Robot task records:
☆ ☆ ☆ ☆ ☆ ☆ ☆
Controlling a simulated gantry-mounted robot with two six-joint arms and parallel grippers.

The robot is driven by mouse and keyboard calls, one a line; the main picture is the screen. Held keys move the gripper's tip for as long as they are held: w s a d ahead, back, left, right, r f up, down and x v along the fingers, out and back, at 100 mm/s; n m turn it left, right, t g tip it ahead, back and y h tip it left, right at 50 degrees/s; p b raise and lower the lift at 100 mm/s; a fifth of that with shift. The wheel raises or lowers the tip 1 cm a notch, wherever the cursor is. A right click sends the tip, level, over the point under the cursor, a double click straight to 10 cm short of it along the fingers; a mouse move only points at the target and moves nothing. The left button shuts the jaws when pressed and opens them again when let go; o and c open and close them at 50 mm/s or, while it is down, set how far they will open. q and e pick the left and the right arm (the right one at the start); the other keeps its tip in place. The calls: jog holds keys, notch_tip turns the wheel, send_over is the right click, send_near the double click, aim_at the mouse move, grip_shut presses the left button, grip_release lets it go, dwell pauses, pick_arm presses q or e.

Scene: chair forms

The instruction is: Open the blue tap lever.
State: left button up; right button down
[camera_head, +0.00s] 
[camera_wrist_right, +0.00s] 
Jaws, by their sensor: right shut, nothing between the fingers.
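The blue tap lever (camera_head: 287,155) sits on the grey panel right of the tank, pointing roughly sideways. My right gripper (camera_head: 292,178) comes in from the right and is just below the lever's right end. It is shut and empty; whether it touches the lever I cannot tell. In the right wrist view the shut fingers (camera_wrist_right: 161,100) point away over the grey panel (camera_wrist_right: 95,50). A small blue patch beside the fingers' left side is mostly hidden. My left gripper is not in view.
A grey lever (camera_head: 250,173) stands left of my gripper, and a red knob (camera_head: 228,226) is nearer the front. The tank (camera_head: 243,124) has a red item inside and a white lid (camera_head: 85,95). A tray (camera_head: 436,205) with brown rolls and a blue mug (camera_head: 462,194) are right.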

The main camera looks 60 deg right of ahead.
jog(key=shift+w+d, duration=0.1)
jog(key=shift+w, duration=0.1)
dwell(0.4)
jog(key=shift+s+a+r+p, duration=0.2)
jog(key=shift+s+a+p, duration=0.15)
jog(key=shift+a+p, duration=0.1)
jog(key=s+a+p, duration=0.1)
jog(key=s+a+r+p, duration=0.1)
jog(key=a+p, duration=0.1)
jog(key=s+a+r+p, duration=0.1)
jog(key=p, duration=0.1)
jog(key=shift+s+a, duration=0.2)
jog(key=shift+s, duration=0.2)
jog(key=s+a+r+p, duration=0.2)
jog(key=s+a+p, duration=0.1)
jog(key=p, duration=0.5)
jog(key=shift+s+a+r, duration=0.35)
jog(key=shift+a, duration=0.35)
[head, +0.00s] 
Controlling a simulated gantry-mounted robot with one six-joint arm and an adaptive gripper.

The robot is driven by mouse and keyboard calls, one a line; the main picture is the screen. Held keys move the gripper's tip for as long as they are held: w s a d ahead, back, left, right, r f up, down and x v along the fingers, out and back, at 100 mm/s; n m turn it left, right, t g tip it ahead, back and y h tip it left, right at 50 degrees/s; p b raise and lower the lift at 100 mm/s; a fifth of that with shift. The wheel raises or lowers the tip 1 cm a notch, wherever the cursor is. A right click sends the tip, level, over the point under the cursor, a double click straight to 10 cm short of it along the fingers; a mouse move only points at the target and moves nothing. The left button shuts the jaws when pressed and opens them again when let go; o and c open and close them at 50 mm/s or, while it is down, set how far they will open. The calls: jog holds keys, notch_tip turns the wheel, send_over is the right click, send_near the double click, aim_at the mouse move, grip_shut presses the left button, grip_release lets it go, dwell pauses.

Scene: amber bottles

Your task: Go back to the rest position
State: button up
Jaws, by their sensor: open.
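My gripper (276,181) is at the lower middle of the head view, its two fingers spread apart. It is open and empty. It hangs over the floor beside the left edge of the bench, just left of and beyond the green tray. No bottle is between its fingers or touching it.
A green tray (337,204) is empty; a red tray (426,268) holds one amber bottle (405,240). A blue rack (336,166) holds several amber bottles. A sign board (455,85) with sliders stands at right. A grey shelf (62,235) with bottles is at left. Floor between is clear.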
☆ ☆ ☆ ☆ ☆ ☆ ☆
GOAL OF THE EXERCISE>
Scan the entries above and work out how many lines include the word "State"; the reply is that number alone.

REPLY>
2